The EFF’s manifesto Our Land and Jobs NOW! Runs to 168 pages and is subtitled “A People’s Manifesto and Plan of Action”. It is deeply flawed. Not only is it a totally reformist programme, it is neither consistently anticapitalist nor anti-imperialist. Despite headline demands to nationalise the National Reserve Bank and the mines.

Worryingly it makes almost no reference to the trade unions, the social movements in the townships, the landless workers’ movement or solidarity with migrants. Do a word search on “strike” and you’ll find it doesn’t appear. This is a manifesto to be delivered from on high, not an action programme as Marxists understand it. Student reforms and the student movement are mentioned, in contrast and in depth. And good they are too. But place this in the context of the EFF’s record of abstaining from wider social movements that it cannot control or at least influence, and the seeds of Stalinist sectarianism begin to emerge.

The important issue of land redistribution highlights the authoritarian methodology of the EFF. Though land is to be nationalised without compensation, distributed, for free, and women and youth will be given half the land, there is no mention of squatters’ rights and it is silent on the question of land seizures, which are presently cruelly suppressed. Indeed the EFF promises to massively increase the size of the murderous police force. Instead, a People’s Land Council will redistribute the land and an EFF government pledges it “will not abolish the rights of traditional leaders in the allocation and redistribution of land”.

Again a significant raise in the minimum wage and millions of new jobs are promised. But they come at a huge price – for the poor. For the rich, special economic zones, including all the most important townships, will offer zero taxation, so long as they create 2,000 new jobs.

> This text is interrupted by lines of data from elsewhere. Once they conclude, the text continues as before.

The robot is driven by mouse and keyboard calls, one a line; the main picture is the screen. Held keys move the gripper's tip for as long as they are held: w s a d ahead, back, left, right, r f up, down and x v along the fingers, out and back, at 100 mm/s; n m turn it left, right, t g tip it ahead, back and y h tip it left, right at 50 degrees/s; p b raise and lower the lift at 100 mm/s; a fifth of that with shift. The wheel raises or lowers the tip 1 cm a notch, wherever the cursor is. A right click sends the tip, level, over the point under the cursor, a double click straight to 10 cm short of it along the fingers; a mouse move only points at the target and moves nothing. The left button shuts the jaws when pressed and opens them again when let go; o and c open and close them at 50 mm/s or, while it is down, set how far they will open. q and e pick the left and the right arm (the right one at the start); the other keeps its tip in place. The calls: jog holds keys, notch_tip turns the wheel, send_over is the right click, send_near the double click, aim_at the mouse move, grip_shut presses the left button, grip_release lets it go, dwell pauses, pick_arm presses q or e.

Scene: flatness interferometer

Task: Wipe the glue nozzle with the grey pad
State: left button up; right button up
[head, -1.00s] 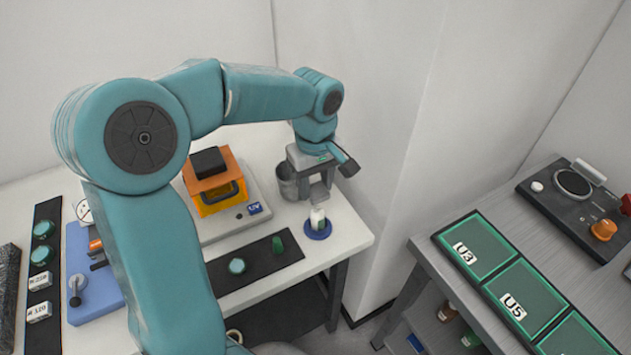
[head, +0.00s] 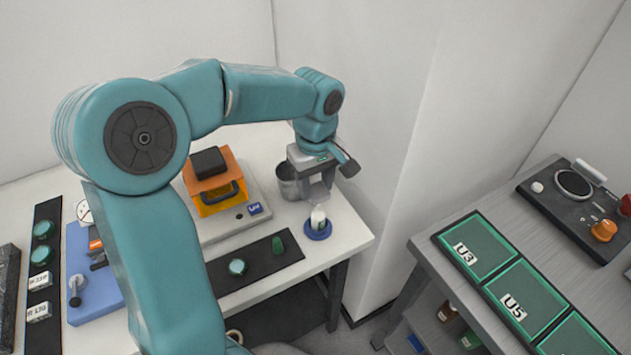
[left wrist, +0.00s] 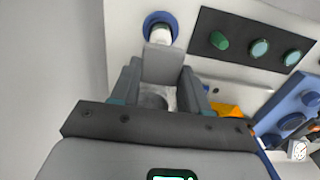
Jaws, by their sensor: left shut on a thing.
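The glue bottle (head: 318,219) is small and white and stands upright in a round blue holder (head: 318,234) near the white table's right corner. In the left wrist view the bottle (left wrist: 161,35) and the blue holder (left wrist: 150,19) are just beyond my fingertips. My left gripper (left wrist: 161,75) is shut on the grey pad (left wrist: 163,64), a flat light-grey block between its fingers. In the head view the gripper (head: 319,196) is above and close to the bottle's top. The nozzle is hard to make out, and I cannot tell whether the pad touches it. My right gripper is not in view.
A grey bucket (head: 287,183) stands just left of the gripper. An orange device (head: 217,197) is further left. A black strip (head: 258,262) with green round pieces lies in front. A grey bench (head: 430,248) with green trays is at the right, across a gap.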

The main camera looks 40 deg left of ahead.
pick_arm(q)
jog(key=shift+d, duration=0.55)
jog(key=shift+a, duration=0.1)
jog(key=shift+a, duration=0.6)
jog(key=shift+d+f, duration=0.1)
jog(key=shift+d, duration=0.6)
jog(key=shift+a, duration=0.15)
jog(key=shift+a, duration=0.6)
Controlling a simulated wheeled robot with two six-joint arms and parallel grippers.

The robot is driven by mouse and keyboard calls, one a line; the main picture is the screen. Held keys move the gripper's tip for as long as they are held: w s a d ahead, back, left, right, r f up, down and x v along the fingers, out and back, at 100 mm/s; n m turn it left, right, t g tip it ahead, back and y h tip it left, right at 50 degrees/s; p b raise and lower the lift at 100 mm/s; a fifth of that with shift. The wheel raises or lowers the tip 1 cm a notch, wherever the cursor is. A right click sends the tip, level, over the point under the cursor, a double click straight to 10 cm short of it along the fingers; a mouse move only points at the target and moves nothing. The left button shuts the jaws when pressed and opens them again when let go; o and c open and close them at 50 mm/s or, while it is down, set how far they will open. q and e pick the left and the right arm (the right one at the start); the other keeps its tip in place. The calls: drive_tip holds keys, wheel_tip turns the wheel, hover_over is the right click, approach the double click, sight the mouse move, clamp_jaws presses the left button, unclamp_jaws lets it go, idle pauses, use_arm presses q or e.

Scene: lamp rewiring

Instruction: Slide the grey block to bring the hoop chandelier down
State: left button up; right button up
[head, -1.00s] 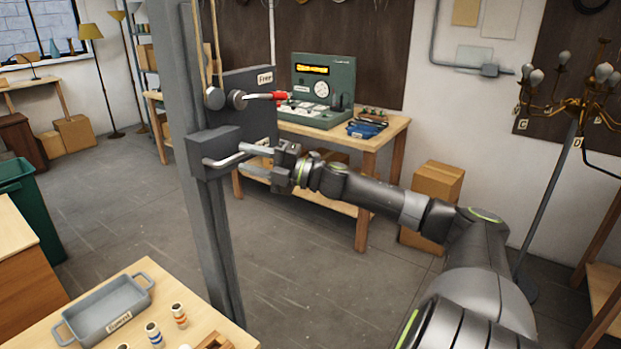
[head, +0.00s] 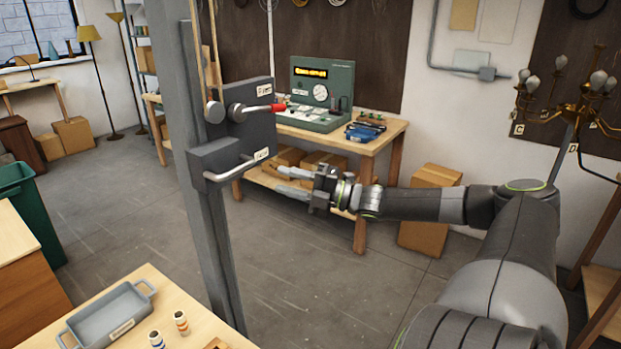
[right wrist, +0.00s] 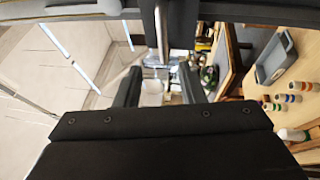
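The grey block (head: 215,158) sits on a tall grey post (head: 185,110), with a bare metal bar handle (head: 236,169) on its front and a small label at its right end. My right gripper (head: 281,181) is open and empty, to the right of the handle and apart from it. Its two spread fingers also show in the right wrist view (right wrist: 160,87). Above the block, a dark plate (head: 257,128) carries a red-handled lever (head: 262,108). The hoop chandelier is not visible in these views. My left gripper is not in view.
Ropes (head: 199,45) run up along the post. A workbench (head: 380,142) with a green instrument (head: 325,95) stands behind. A brass chandelier with bulbs (head: 580,100) is at the right. Open floor lies between.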

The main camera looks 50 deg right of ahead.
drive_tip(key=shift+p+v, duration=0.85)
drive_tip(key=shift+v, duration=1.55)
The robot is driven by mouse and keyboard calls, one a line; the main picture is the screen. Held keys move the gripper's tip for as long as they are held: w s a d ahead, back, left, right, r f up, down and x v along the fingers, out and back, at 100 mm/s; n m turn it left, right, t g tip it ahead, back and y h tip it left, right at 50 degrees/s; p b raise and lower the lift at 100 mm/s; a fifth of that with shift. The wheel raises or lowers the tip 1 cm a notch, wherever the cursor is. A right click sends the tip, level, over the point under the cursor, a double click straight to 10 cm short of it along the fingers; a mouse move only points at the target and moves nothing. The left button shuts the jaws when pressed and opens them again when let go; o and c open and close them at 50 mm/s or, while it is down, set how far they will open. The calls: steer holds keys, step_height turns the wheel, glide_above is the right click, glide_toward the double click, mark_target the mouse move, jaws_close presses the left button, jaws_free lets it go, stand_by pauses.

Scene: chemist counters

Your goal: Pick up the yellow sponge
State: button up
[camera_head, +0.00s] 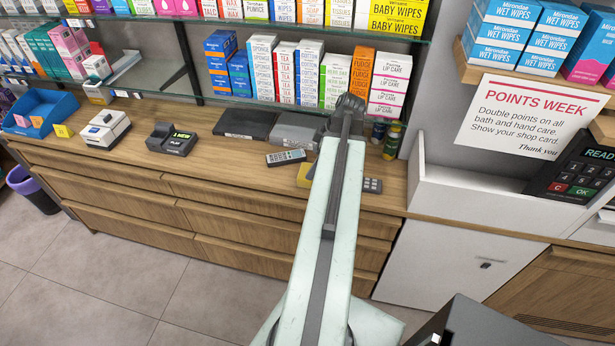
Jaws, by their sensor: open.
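A yellow block that looks like the sponge (304,176) lies on the wooden counter. Only its left part shows; my pale green arm covers the rest. My arm reaches up from the bottom of the view across the counter, to a dark joint in front of the shelf. My gripper does not show; the arm appears to hide it. I cannot tell how far it is from the sponge.
A remote (286,157) lies just left of the sponge, and a grey box (297,131) stands behind. A small calculator-like keypad (372,185) is to the right, with dark bottles (392,141) behind it. A white-walled bay (470,208) borders the counter's right end. Loaded glass shelves hang above.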

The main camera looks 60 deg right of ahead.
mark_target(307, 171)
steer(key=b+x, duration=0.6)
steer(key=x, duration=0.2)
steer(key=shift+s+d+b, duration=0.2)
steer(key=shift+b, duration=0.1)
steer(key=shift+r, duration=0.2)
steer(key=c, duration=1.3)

Trade union rights are notoriously abandoned in SEZs.

The BRIC countries, especially, are targeted for inward investment, while South Africa seeks to develop the African market for itself. For all the well-aimed invective against Western imperialism, Malema is a pushover for Oligarchs and Chinese mega-corporations.

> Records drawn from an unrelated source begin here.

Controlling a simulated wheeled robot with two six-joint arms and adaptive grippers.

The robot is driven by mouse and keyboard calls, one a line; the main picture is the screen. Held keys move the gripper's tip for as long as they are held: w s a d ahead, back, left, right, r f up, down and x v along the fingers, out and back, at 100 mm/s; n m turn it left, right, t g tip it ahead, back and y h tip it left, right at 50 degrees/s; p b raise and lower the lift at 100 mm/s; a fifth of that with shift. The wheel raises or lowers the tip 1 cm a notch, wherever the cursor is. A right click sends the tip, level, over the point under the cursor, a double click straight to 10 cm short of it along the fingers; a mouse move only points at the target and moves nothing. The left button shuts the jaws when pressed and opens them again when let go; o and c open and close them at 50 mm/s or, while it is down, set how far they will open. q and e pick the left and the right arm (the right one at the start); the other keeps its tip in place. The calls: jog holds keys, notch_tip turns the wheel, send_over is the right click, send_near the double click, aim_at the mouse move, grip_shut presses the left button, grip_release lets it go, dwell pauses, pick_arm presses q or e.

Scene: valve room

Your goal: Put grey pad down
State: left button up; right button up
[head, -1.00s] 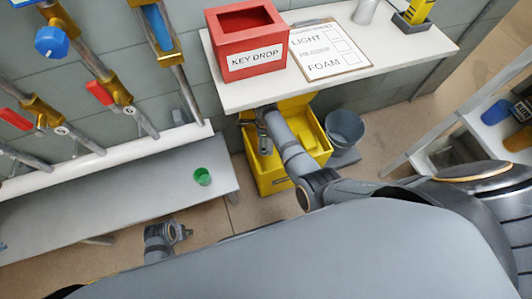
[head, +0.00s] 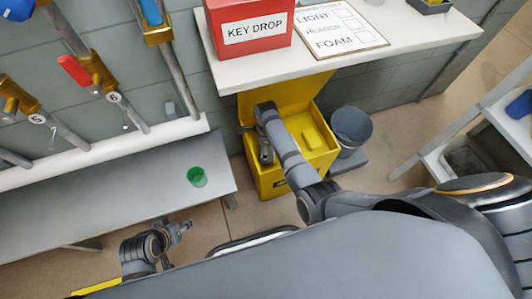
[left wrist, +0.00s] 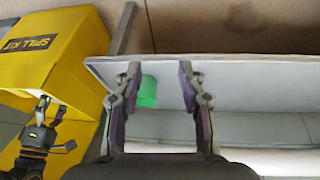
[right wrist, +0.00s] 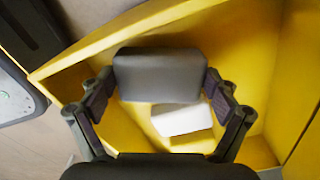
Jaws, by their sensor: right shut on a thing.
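The grey pad (right wrist: 160,75) is held between the two fingers of my right gripper (right wrist: 158,92) in the right wrist view, over the inside of the yellow spill kit box (right wrist: 75,58). Below the pad a pale block (right wrist: 182,120) lies in the box. In the head view my right gripper (head: 266,152) is at the left part of the open spill kit box (head: 326,160); the pad is hard to make out there. My left gripper (left wrist: 158,85) is open and empty, near the bench with the green cup (left wrist: 148,92).
A grey bucket (head: 352,128) stands right of the box. A white shelf (head: 360,52) with the red key drop box (head: 250,35) overhangs behind it. The bench (head: 100,190) is at left, with valve pipes above. Shelving stands at right.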

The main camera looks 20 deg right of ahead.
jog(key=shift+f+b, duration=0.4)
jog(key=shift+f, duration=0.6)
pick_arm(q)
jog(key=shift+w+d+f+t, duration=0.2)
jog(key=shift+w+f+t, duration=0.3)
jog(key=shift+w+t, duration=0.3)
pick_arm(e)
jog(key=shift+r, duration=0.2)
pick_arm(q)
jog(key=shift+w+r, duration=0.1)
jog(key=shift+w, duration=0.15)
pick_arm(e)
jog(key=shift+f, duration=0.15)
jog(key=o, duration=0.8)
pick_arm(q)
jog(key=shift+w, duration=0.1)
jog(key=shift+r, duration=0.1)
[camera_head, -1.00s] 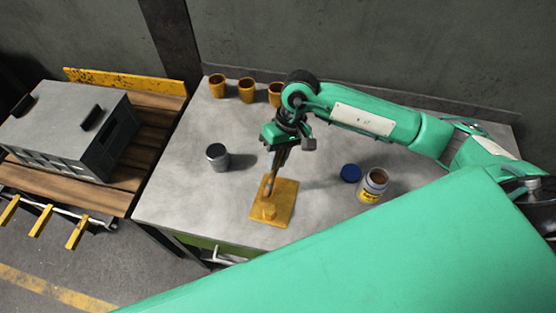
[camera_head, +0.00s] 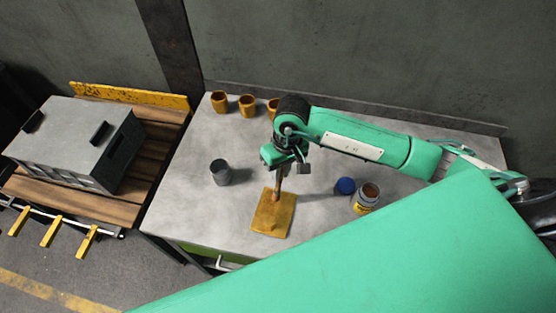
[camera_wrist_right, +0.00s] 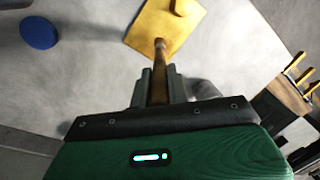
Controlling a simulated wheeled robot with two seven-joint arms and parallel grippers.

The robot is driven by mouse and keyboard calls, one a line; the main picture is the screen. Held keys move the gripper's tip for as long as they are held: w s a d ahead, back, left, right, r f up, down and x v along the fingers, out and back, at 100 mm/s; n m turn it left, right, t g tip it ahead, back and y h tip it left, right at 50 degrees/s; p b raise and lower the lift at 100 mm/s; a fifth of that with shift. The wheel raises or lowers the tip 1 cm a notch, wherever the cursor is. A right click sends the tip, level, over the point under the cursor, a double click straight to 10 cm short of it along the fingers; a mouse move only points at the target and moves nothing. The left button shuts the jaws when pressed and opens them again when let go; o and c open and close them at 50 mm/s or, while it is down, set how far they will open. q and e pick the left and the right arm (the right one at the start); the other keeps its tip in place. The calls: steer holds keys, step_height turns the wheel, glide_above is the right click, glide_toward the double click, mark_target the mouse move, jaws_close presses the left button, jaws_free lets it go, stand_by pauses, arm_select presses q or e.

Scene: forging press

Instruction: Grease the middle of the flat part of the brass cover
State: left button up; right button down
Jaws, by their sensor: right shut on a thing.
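The brass cover (camera_head: 273,217) is a yellow plate lying on the grey table, with a raised boss on its near part. It also shows at the top of the right wrist view (camera_wrist_right: 150,28). My right gripper (camera_head: 281,172) is above the cover's far edge, shut on a thin brown-handled brush (camera_head: 278,189), which points down nearly upright. In the right wrist view the brush (camera_wrist_right: 160,60) overlaps the cover's edge; I cannot tell whether its tip touches. An open jar (camera_head: 365,199) with brown contents and a yellow label stands right of the cover. My left gripper is out of view.
A blue lid (camera_head: 346,186) lies beside the jar. A dark grey cup (camera_head: 220,172) stands left of the cover. Several orange cups (camera_head: 247,104) stand at the back of the table (camera_head: 195,205). A grey box (camera_head: 75,140) sits on a wooden pallet at left.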

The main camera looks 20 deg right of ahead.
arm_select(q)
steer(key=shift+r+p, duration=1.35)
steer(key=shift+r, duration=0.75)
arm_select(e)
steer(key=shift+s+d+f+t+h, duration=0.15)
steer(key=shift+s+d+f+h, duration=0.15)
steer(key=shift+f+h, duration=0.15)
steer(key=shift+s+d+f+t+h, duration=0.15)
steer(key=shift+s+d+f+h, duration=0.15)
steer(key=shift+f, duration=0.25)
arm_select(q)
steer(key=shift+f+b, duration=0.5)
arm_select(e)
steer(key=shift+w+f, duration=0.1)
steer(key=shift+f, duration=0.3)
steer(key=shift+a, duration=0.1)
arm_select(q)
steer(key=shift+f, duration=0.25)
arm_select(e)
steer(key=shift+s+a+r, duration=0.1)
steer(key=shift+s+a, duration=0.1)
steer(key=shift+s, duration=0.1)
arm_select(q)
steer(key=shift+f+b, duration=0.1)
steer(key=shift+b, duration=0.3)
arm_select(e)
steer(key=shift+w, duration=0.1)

The EFF does couple this with the “protection and localisation of industries which produce basic and daily used goods through import substitution mechanisms” covering items ranging from spoons and soap to light bulbs and processed food. These might save a few jobs at the expense of South Africa’s neighbours, but it won’t worry China’s steel industry.

Democratic “reforms” are envisaged which will centralise the state by abolishing provincial government and making local councils answerable directly to the government. In international relations the EFF would align South Africa with Russia and China, which is held up as a model to follow.

Where was the SWRP?

The biggest disappointment of the election was the disastrously poor showing of the Socialist Revolutionary Workers Party. The SRWP was only launched a month before the election. However, despite the backing of the NUMSA metalworkers’ union, it garnered just 24,439 votes. To put this into context, NUMSA has 339,000 members. As the Daily Maverick sardonically asks, “How did the 339,000 members translate into 24,439 voters, a loss of 93 percent?”

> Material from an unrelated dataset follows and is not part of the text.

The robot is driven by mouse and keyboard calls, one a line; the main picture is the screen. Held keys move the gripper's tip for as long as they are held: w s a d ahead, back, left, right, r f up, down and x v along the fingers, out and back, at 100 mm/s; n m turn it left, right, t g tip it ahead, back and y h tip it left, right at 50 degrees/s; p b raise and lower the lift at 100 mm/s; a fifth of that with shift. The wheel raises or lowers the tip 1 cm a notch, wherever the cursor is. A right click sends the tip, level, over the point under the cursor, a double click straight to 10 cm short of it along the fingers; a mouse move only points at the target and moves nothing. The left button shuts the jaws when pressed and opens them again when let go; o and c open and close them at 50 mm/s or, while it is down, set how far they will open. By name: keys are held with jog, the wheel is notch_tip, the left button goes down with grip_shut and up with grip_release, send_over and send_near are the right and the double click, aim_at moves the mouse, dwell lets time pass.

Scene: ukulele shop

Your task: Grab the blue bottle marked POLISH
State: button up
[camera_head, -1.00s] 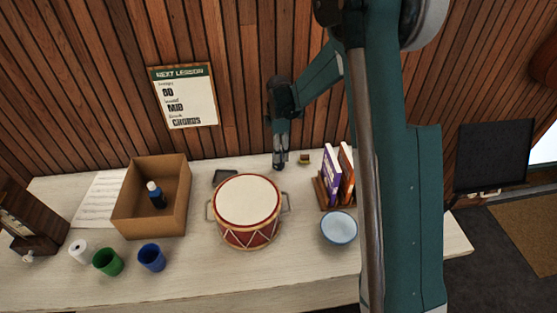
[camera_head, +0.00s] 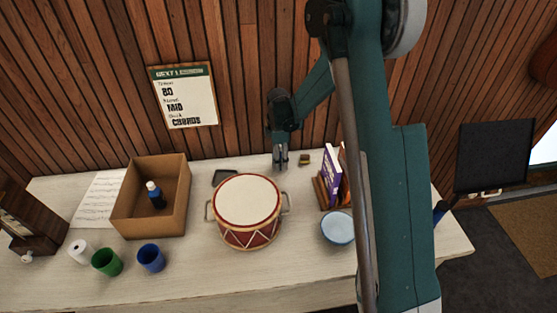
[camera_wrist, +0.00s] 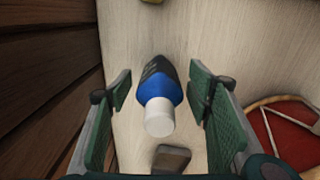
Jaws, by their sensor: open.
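In the wrist view a blue bottle (camera_wrist: 157,88) with a white cap and a dark label stands below my gripper (camera_wrist: 160,84). My gripper is open, with one green-padded finger on each side of the bottle and visible gaps between. The label's words cannot be read. In the head view my gripper (camera_head: 280,162) is over the back of the table, behind the drum; I cannot make out this bottle there. Another blue bottle with a white cap (camera_head: 155,196) stands in the cardboard box (camera_head: 180,222). A dark blue object (camera_head: 440,210) shows partly beside my arm at the right.
A red drum (camera_head: 246,196) stands in front of my gripper. A small dark item (camera_head: 225,177) and a small brownish block (camera_head: 304,159) lie nearby. Books (camera_head: 330,178) and a light blue bowl (camera_head: 338,228) are to the right. Green (camera_head: 107,262) and blue (camera_head: 151,257) cups stand front left.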

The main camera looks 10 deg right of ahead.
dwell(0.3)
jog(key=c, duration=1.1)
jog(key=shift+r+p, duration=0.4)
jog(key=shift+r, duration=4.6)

The new party was launched on 4-8 April 2019, though it was a long time coming, having first been declared for in 2014, at the same time Numsa and Cosatu General Secretary Zwelinzima Vavi was expelled from Cosatu. The militant metalworkers‘ union called for “a Movement for Socialism, as the working class needs a political organisation committed in its policies and actions to the establishment of a socialist South Africa”.

But such a movement was never built. Numsa leader Irving Jim had seemingly alienated so many people en route that even Vavi, who is now leading the new union federation Saftu, of which Numsa is a member, told SABC News on May Day that Saftu had yet to discuss the new party, and Numsa’s support “doesn’t mean that SAFTU therefore suddenly support the SRWP without a discussion internally”.

The CWI section, WASP, also criticised the formation of SRWP for its disengagement with the Workers‘ Summit, which Numsa itself called only last July, the packing of leadership positions by Numsa loyalists and the lack of transparency over where all the money came from for the launch. The party’s manifesto, Equality, Work, Land does not shy away from making revolutionary declarations. The preamble to the programme states that the party, “guided by Marxism-Leninism”, aims to guide the working class “in their historic mission to defeat imperialism and capitalism and to establish a Socialist South Africa, Africa and World, as a prelude to advancing to a truly free and classless society: to a Communist South Africa, Africa and Communist World”.

It continues: “The SRWP shall nationalise all strategic industries, particularly the mines, the land and commercial farms, the banks, the big factories and the big businesses… [and] integrate all nationalised industry into a democratic socialist plan of production for human need and not profit.”

But presenting a cut and dried Marxist programme before there has been any serious attempt to win the militant unions to it was a big mistake. A much better method would be to fight to win the mass organisations, in the workplaces and communities, to forming a workers‘, or labour party as set out by Leon Trotsky in his writings to his followers in the USA. In founding the SRWP there was no prior discussion, engagement of other forces or trade union leaders. As a result the party looks stillborn.

Rank and file Numsa members, along with the participants of the Workers‘ Summit and other radical working class forces, like the AMCU miners’ union, need to discuss the need for political unity on a fighting programme. Not a parliamentary “plan of action”, like the EFF leadership’s, designed to be a bargaining chip in coalition talks with the class enemy. We’ve seen that before. We don’t need an ANC Mark 2.

In addition, no new party can go round the EFF’s young workers and students, who are undoubtedly an important part of the vanguard of the class right now. If revolutionaries can find ways of struggling alongside them, placing demands on their leaders and winning them to revolutionary Marxism and the programme of permanent revolution, then a new workers’ party in South Africa can be formed.